Now, as the album turns 20 this month, we’ve gathered players from the project (plus Roberta Flack) to recount moments from its recording that have stuck with them. 


Salaam Remi

Producer on "Fu-Gee-La" (The Score’s lead single), "Nappy Heads" remix (from Blunted on Reality), "Vocab," and "Ready or Not" remixes (from Bootleg Versions EP)

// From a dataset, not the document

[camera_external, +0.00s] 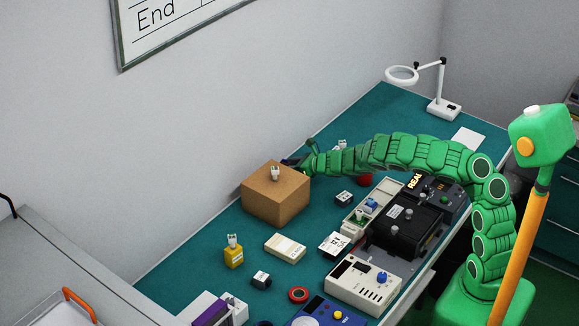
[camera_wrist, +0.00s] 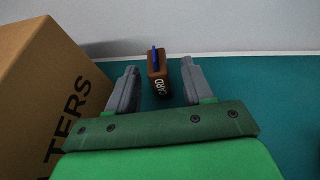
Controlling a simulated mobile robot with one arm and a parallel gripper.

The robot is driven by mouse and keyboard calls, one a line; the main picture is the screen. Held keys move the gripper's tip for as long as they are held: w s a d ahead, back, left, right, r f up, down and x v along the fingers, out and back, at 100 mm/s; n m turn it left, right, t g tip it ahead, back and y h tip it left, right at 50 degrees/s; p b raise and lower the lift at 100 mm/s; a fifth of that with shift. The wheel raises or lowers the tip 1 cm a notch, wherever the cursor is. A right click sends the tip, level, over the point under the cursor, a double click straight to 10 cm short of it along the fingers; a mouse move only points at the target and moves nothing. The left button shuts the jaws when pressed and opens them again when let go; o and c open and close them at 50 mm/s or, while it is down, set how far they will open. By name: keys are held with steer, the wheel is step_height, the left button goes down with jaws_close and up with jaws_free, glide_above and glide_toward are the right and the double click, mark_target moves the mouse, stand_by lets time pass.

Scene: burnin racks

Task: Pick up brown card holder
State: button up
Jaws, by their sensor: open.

"Going into ’95, I was working on music for Spike Lee’s Clockers. I had [the Fugees] come down [where I was working], and we did a song that was supposed to be on The Score but never got on there, called ‘Project Heads.’ During the session for ‘Project Heads,’ which I was also trying to get into Clockers, there was a beat I had made for Fat Joe that Lauryn heard. She was like, ‘Look, where’s that Fat Joe beat?’ During that session, I played the beat on her request and Wyclef jumped up and pretty much spit his verse, ‘We used to be number ten, now we’re permanent one…’ What I did was—on my dime and my time—I recorded ‘Fu-Gee-La’ in my studio. That song was done, and then they went and got the budget for that second album. Then, they started working on beats. First David Sonenberg [Fugees’ manager] wanted me to produce the whole album along with them, but I wasn’t really with it at the time. So I was like, ‘Come to me if you need some advice and I will chime in here and there.’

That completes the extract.